Shares of public sector undertakings (PSUs) have witnessed a sharp decline after the 2024 Lok Sabha election results. Prime Minister Narendra Modi-led BJP secured a third term but without a majority of its own.
A majority of PSU stocks continued their downward trend in Wednesday's trade despite a rebound in domestic benchmarks.
A few analysts largely suggested that the state-owned lenders may see a dip in the short term, but has potential to bounce back 'soon'. From a long-term view, traders can consider those PSU stocks which have corrected, an analyst said.
"From a long-term view, one should deploy some capital in public sector stocks, primarily which have corrected," Gaurang Shah, Senior VP at Geojit Financial, told Business Today TV.
"PSU stocks may lose some momentum in the short term, but they should return to the limelight soon.
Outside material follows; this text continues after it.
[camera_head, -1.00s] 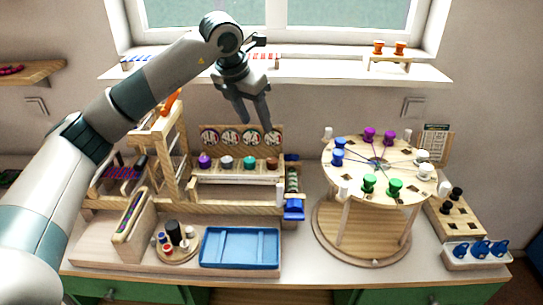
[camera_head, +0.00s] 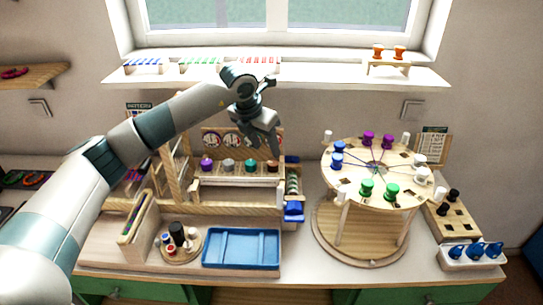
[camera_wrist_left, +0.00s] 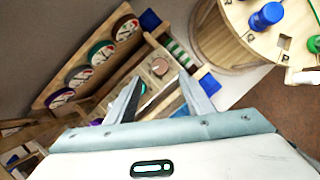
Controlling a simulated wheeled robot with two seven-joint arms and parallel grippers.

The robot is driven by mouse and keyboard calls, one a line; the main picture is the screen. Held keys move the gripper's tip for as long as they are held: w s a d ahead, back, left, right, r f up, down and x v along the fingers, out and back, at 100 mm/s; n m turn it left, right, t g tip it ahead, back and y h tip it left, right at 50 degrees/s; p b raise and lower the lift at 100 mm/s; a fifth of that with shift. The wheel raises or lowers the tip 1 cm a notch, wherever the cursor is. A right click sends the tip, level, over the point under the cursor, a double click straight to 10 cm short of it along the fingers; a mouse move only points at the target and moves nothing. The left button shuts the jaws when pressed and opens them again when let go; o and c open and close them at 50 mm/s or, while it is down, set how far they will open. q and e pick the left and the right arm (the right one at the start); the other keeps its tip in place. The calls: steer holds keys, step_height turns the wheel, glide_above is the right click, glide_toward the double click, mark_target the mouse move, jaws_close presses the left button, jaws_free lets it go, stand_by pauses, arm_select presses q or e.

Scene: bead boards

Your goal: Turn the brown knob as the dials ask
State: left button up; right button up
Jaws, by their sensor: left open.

The uncertainty might create initial apprehension, but there's potential for significant positive developments once the new government settles in and starts implementing its policies," said Vikram Kasat, Head of Advisory at Prabhudas Lilladher (PL).
Foreign brokerage Citi said while there could be some near-term volatility the PSU space given the sharp rerating in shares over the past year. However, it continues to prefer private sector banks over PSUs.
Analysts at CLSA said that BJP lacking a majority raises doubts over a stable government and policy-making styles. The brokerage remained "overweight" on consumer staples.
Meanwhile, Indian equity benchmarks today saw a rebound of around 2 per cent after recording a near 6 per cent crack in the previous session.